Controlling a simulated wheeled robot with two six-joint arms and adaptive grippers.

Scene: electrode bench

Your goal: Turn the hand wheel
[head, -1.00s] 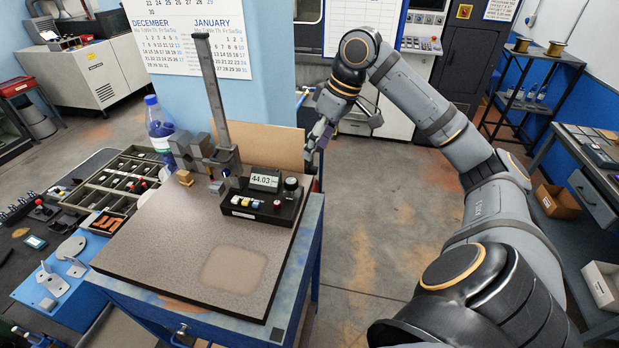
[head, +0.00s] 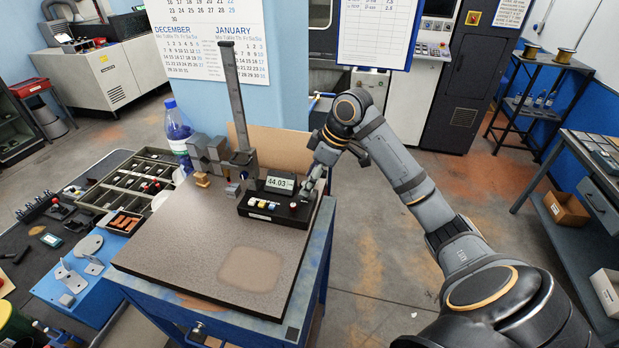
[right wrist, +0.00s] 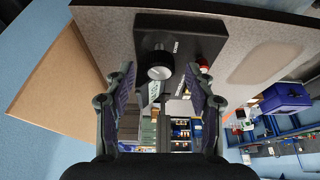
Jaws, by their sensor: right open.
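The height gauge has a black base (head: 258,209), a tall grey column (head: 236,95) and a display (head: 280,184) reading 44.03. Its hand wheel (right wrist: 160,66) is a black knob with a pale face, at the end of the base in the right wrist view. In the head view my right gripper largely hides it. My right gripper (head: 310,182) is at the right end of the base. In the right wrist view the open fingers (right wrist: 160,78) lie either side of the knob; I cannot tell whether they reach around it. My left gripper is not in view.
The gauge stands on a granite plate (head: 205,255) on a blue stand. Grey blocks (head: 207,153), a bottle (head: 177,128) and a cardboard panel (head: 275,142) are close by. A parts tray (head: 130,187) is at the left. The plate's front is clear.

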## Exercise details
Exactly the lines from the one with "[head, -1.00s]" through the end of the listing above are to be repeated, with no pictures.

## Answer for this exercise
[head, -1.00s] 
[head, +0.00s] 
[right wrist, +0.00s] 
Jaws, by their sensor: right open.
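The height gauge has a black base (head: 258,209), a tall grey column (head: 236,95) and a display (head: 280,184) reading 44.03. Its hand wheel (right wrist: 160,66) is a black knob with a pale face, at the end of the base in the right wrist view. In the head view my right gripper largely hides it. My right gripper (head: 310,182) is at the right end of the base. In the right wrist view the open fingers (right wrist: 160,78) lie either side of the knob; I cannot tell whether they reach around it. My left gripper is not in view.
The gauge stands on a granite plate (head: 205,255) on a blue stand. Grey blocks (head: 207,153), a bottle (head: 177,128) and a cardboard panel (head: 275,142) are close by. A parts tray (head: 130,187) is at the left. The plate's front is clear.

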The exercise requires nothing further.